Random forests in R (empty classes in y and argument legth 0)

Tags:

I'm dealing for the first time with random forests and I'm having some troubles that I can't figure out.. When I run the analysis on all my dataset (about 3000 rows) I don't get any error message. But when I perform the same analysis on a subset of my dataset (about 300 rows) I get an error:

dataset <- read.csv("datasetNA.csv", sep=";", header=T)
names (dataset)
dataset2 <- dataset[complete.cases(dataset$response),]
library(randomForest)
dataset2 <- na.roughfix(dataset2)
data.rforest <- randomForest(dataset2$response ~ dataset2$predictorA + dataset2$predictorB+ dataset2$predictorC + dataset2$predictorD + dataset2$predictorE + dataset2$predictorF + dataset2$predictorG + dataset2$predictorH + dataset2$predictorI, data=dataset2, ntree=100, keep.forest=FALSE, importance=TRUE)

# subset of my original dataset:
groupA<-dataset2[dataset2$order=="groupA",]
data.rforest <- randomForest(groupA$response ~ groupA$predictorA + groupA$predictorB+ groupA$predictorC + groupA$predictorD + groupA$predictorE + groupA$predictorF + groupA$predictorG + groupA$predictorH + groupA$predictorI, data=groupA, ntree=100, keep.forest=FALSE, importance=TRUE)

Error in randomForest.default(m, y, ...) : Can't have empty classes in y.

However, my response variable hasn't any empty class.

If instead I write randomForest like this (a+b+c,y) instead than (y ~ a+b+c) I get this other message:

Error in if (n == 0) stop("data (x) has 0 rows") : 
  argument length zero
Warning messages:
1: In Ops.factor(groupA$responseA + groupA$responseB,  :
  + not meaningful for factors

The second problem is that when I try to impute my data through rfImpute() I get an error:

Errore in na.roughfix.default(x) :  roughfix can only deal with numeric data

However my columns are all factors and numeric.

Can somebody see where I'm wrong???

684

asked Nov 21 '12 14:11

user1842218

2 Answers

Based on the discussion in the comments, here's a guess at a potential solution.

The confusion here arises from the fact that the levels of a factor are an attribute of the variable.
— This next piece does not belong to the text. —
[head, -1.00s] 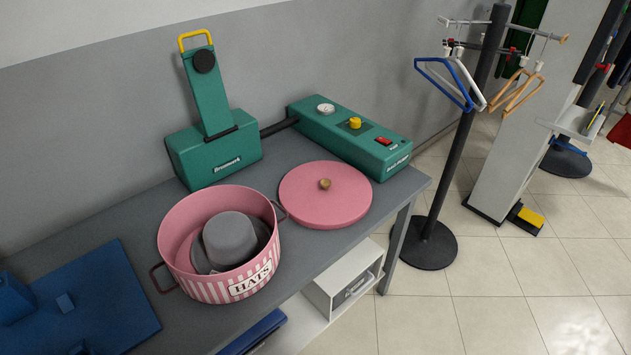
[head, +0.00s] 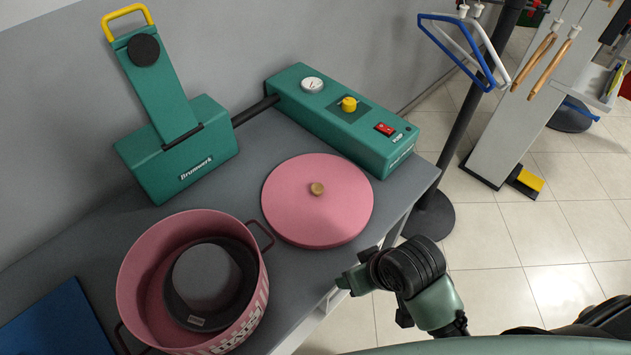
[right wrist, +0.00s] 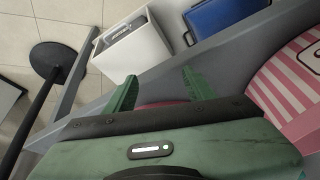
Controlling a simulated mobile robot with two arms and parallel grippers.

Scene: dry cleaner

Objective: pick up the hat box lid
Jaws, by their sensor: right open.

Those levels will remain the same, no matter what subset you take of the data, no matter how small that subset. This is a feature, not a bug, and a common source of confusion.
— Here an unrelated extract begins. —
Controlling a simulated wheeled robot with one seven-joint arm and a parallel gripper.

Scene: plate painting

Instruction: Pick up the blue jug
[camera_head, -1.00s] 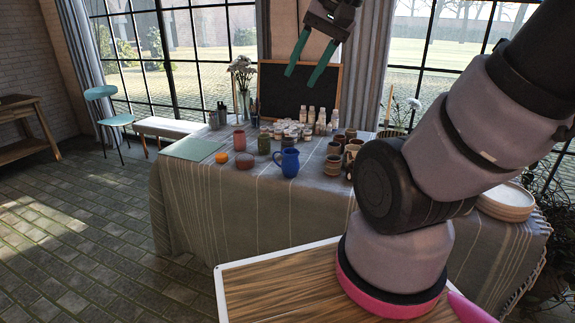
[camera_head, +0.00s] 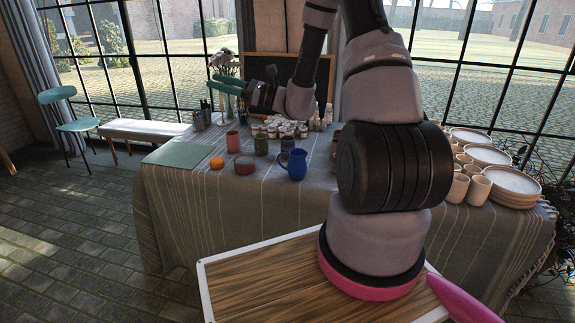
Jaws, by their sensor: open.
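The blue jug (camera_head: 294,164) stands upright near the front edge of the cloth-covered table (camera_head: 215,205), with its handle on the left. My gripper (camera_head: 212,84) is up at the back of the table, above and to the left of the jug. Its two green fingers point left and are apart, with nothing between them. The jug is fully in view and clear of my arm.
Left of the jug stand a green cup (camera_head: 261,145), a reddish bowl (camera_head: 244,165), a pink cup (camera_head: 233,140) and an orange item (camera_head: 217,163). Small paint jars (camera_head: 283,126) crowd behind. Stacked plates (camera_head: 513,187) and white cups (camera_head: 478,190) stand at the right.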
If you want to drop missing levels when subsetting, wrap your subset operation in droplevels():

groupA <- droplevels(dataset2[dataset2$order=="groupA",])
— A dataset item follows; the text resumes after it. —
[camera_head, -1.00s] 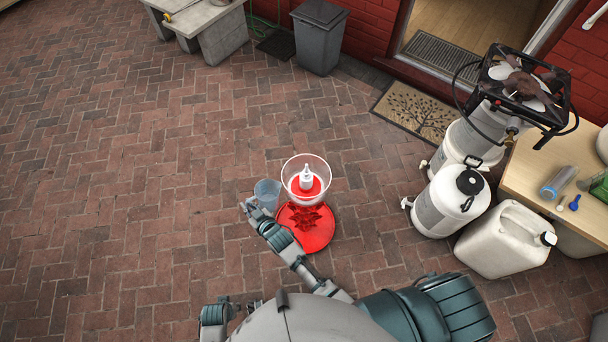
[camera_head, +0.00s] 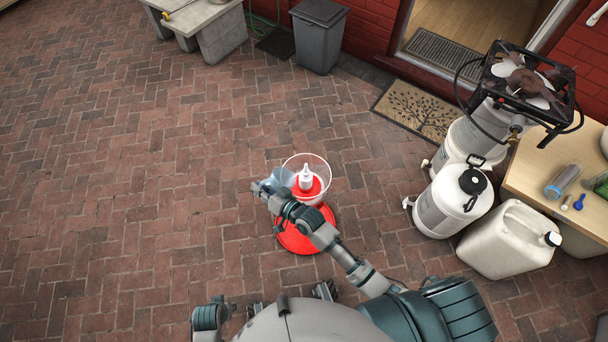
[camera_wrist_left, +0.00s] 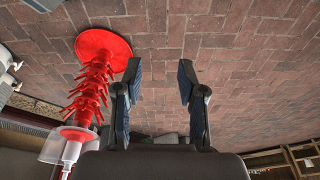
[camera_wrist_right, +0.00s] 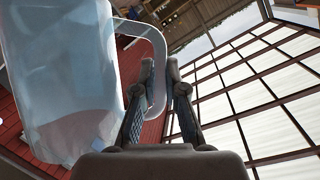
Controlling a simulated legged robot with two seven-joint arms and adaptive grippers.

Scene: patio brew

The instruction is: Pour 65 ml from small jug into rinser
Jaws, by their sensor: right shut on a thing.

I should probably also add that many R users set options(stringsAsFactors = FALSE) when starting a new session (e.g. in their .Rprofile file) to avoid these kinds of hassles. The downside to doing this is that if you share your code with other people frequently, this can cause problems if they haven't altered R's default options.

answered Sep 18 '22 16:09

joran

When factor levels are removed by subsetting, you must reset levels:

levels(train11$str);
[1] "B" "D" "E" "G" "H" "I" "O" "T" "X" "Y" "b";
train11$str <- factor(train11$str);
levels(train11$str);
[1] "B" "D" "E" "G" "H" "I" "O" "T" "b"

answered Sep 20 '22 16:09

Robert Williams

Related questions
                            
                                Load a small random sample from a large csv file into R data frame
                            
                                Convert Factor to Date/Time in R
                            
                                Is it possible to push/pull variables between two instances of R?
                            
                                Extract last non-missing value in row with data.table
                            
                                R Plotly Deselect trace by default
                            
                                How to find the three closest (nearest) values within a vector?
                            
                                Saving a data frame as a binary file
                            
                                How to change points and add a regression to a cloudplot (using R)?
                            
                                ggplot2 offset scatterplot points
                            
                                What algorithm I need to find n-grams?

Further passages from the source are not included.